COLLECT Open 2015 exhibitors include, Central Saint Martins textile graduate, Rita Parniczky who will exhibit a layered work from her ‘X-ray Fabric Series’. This 3m high installation, inspired by the tracery of fan vaulting, is at once both delicate and monumental; and by offering visitors the opportunity to experience the work in the round, they will be able to interact with it in the way they might with other three dimensional objects.

Innovative designer Katrin Spranger has teamed up with printing expert and chef, Julian Sing, to produce a 3D printed jewellery sculpture using dehydrated honey and edible gold leaf. This work makes reference to traditional jewellery in its design but at the same time plays with ideas of permanence, as it will actually be eaten on the final day of the fair!

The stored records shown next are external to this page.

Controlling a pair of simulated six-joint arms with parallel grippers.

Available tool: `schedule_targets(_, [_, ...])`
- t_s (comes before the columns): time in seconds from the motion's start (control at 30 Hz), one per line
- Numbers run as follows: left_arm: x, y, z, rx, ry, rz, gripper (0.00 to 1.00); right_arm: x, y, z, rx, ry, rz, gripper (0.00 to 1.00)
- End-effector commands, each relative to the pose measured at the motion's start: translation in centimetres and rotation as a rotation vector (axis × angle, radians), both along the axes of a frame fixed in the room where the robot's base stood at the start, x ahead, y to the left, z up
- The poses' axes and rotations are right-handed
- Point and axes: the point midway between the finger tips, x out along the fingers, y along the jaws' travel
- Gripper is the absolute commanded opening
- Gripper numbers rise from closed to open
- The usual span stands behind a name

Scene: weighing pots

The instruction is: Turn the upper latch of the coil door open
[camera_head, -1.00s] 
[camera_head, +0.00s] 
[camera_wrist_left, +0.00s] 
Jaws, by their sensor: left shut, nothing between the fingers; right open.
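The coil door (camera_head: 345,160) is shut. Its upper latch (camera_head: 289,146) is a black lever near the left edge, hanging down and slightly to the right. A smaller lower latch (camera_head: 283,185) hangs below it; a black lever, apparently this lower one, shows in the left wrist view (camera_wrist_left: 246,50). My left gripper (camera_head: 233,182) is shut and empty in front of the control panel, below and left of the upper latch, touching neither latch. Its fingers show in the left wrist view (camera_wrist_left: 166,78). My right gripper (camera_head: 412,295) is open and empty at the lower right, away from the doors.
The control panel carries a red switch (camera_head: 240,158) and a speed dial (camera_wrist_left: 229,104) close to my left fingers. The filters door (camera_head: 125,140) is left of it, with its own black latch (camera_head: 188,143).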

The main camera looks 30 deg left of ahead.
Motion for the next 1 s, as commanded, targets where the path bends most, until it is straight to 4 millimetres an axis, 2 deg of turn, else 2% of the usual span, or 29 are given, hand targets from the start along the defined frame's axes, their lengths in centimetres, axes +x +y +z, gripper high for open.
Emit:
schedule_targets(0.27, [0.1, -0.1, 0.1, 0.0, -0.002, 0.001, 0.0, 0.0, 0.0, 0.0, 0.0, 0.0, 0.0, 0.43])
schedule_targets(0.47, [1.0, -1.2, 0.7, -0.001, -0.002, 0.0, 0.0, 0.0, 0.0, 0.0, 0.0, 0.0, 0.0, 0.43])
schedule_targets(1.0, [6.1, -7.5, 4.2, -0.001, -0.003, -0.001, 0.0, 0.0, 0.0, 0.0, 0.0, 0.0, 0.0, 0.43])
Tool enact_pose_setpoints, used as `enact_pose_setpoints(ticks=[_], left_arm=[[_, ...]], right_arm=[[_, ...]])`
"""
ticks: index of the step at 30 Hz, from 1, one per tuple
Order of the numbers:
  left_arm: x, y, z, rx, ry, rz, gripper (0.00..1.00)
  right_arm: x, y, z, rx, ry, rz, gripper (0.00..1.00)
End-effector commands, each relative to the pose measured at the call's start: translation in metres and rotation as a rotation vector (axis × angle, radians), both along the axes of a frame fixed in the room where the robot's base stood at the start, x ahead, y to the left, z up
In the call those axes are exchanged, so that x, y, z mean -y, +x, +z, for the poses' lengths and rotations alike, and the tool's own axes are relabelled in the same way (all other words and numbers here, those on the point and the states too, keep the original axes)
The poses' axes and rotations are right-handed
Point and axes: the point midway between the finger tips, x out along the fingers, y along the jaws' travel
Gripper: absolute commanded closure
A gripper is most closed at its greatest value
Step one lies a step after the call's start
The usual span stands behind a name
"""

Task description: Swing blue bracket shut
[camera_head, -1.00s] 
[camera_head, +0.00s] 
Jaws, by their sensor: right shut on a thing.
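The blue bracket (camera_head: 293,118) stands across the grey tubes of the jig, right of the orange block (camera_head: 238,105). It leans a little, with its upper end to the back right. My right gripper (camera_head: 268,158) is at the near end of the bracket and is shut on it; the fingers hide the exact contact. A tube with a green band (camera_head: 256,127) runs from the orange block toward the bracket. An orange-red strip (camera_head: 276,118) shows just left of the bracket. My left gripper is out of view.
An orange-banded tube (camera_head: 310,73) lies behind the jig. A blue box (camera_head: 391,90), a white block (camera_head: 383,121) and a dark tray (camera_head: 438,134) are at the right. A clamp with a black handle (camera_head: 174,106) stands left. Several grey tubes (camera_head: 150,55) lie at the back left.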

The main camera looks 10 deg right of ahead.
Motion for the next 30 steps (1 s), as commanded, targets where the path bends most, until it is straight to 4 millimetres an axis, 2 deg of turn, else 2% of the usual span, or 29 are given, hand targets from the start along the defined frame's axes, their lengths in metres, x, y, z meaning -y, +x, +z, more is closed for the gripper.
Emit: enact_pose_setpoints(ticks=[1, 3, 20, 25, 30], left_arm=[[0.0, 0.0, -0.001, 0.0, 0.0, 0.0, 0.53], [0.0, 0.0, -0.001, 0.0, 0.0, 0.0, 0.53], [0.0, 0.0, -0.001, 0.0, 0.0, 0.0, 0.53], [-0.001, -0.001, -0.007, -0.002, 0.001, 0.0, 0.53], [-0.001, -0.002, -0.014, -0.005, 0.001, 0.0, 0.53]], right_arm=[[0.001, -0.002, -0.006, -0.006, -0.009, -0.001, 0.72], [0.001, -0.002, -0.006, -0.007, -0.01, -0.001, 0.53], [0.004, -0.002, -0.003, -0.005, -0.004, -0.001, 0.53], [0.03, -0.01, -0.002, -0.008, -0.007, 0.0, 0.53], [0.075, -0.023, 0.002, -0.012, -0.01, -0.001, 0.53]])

Andrea Walsh, currently a participant in the Crafts Council’s Injection programme, will present a collection of new work combining ceramics, glass, metal and stone. Utilising a variety of traditional techniques, she has created exquisite and intimately-scaled objects whose undulating and angular surfaces beg to be touched.

Making Enhanced is a collaborative installation that pairs four writer and design historians with four makers to create objects that embody a shared interest. Jewellery designer Alice McLean has teamed up with writer Justine Broussard to explore themes surrounding materiality, whilst designer-maker Jennifer Gray and historian Soersha Dyon explore themes of material displacement in the 16th century. Ceramicist Tamsin van Essen and historian Betsy Lewis-Holmes‘s exploration of the human condition in the 19th century presents an engaging dialogue with the work of architectural collective PUG and historian Helen Kearney, which explores movements in contemporary design and architecture. Taking the form of object, drawing, writing and film, respectively, the four works come together in one larger piece to celebrate inter-disciplinary collaboration and the process behind it.

This thread of collaboration is further explored in the work presented by Valeria Nascimento, Christina Vezzini and Chen Sheng Tsang. Brazilian, Italian and Taiwanese respectively, all three share a deep affinity for nature, which is evident in their ceramic and glass works. Teaming up for the first time, the trio have produced an elegant and entwining wall installation using hundreds of porcelain, bone china and glass cups, which cascade, vine-like, over the surface in finely-crafted, organic clusters – at once a celebration of nature but also the intrinsic properties of the materials themselves.

The work of designer Kate Maestri is inspired by the lines, patterns and shapes of contemporary architecture. More commonly known for her large-scale glass installations, here she turns her hand to metalwork in her contribution to COLLECT Open. Comprised of nine distinct elements spread over eight metres of wall space, Kate layers blue and green sheets to recreate the undulating surfaces of the Southbank’s National Theatre.

Soojin Kang, who uses centuries-old hand-weaving, knotting, netting and plaiting techniques to explore themes of memory and sustainability. Her work, entitled The Waves in the Breeze, sees found objects incorporated into and consumed by textile. The work literally spills off of the wall and onto the objects using their forms as warp and weft, creating a fascinating interplay between hard and soft, old and new.

Rounding out this year’s participants is Seoyoon Kim, who was specially selected by Crafts Council Executive Director, Rosy Greenlees, from amongst the exhibitors at the recent Craft Trend fair (http://craftfair.kcdf.kr/index.php) in Seoul, South Korea. Like many of her fellow COLLECT Open counterparts, Kim also takes inspiration from the interaction between material and process and believes in the finding a balance between functionality and aesthetic value – a synthesis beautifully achieved in her sculptural tableware.

COLLECT, presented by the Crafts Council, returns to the Saatchi Gallery for its 12th year from 8-11 May 2015. In addition to the works on display in the COLLECT Open space, COLLECT has an impressive roster of 35 international galleries from across the world, representing the very best makers in contemporary craft.